* **Problem details**: Filter the lines below, copying only those with the string "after".

* **Records shown**:
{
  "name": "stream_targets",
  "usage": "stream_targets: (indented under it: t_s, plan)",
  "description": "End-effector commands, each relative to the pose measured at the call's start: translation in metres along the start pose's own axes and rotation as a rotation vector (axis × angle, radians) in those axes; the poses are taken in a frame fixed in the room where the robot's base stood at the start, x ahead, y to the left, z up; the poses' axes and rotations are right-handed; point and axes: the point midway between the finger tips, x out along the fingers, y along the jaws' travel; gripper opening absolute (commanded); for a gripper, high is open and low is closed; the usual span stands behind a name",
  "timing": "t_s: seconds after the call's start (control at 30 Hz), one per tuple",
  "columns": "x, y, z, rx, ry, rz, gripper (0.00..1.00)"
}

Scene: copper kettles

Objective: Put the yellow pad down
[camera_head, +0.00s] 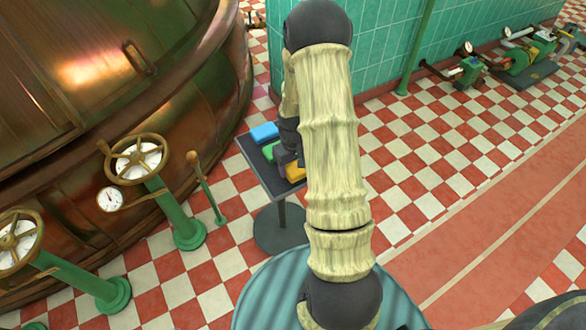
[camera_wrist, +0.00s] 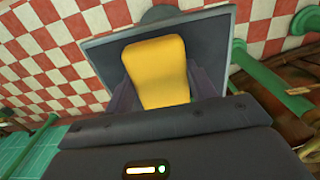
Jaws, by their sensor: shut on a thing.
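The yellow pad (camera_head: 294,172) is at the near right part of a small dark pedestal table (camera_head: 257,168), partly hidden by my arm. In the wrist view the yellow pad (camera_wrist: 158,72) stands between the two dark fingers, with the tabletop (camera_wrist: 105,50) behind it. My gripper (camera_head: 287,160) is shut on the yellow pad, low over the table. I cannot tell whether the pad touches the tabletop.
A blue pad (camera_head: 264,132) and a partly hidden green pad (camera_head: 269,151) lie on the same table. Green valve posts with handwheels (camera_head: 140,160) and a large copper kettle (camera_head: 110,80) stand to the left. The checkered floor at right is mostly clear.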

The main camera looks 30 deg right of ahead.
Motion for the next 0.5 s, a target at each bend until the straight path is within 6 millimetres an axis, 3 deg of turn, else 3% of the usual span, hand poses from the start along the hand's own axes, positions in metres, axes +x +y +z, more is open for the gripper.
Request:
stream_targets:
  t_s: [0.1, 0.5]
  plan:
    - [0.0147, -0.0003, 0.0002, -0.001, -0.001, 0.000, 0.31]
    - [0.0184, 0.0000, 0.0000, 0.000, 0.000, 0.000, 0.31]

* * *

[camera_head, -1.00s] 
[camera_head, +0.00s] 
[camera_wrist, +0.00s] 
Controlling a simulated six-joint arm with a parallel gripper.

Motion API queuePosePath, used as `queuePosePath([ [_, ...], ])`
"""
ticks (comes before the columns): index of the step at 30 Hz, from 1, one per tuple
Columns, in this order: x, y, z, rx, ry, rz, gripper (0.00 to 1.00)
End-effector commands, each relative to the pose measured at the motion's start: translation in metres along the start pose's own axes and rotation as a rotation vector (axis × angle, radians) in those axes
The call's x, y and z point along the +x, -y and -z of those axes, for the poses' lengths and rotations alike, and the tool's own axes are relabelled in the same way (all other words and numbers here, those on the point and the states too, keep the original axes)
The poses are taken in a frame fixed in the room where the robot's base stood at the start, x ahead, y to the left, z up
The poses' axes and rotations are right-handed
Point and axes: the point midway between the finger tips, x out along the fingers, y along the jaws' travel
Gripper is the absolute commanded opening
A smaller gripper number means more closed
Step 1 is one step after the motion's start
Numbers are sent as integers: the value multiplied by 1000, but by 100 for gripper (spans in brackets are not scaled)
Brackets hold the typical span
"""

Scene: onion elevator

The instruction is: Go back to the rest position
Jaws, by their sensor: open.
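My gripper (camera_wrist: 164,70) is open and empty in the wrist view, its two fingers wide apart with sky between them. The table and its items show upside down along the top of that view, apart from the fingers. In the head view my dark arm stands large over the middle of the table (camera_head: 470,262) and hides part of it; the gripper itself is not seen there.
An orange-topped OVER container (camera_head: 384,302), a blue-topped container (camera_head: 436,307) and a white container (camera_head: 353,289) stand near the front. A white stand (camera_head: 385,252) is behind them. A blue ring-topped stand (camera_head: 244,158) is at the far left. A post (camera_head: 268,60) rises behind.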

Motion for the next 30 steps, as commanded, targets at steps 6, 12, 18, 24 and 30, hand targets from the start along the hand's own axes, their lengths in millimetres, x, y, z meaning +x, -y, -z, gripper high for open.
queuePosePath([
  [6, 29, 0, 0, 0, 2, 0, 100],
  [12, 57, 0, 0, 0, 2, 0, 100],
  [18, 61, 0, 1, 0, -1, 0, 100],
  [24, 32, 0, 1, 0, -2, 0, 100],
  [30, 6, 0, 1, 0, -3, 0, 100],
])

* **Solved problem**:
  "timing": "t_s: seconds after the call's start (control at 30 Hz), one per tuple",
Step 1 is one step after the motion's start

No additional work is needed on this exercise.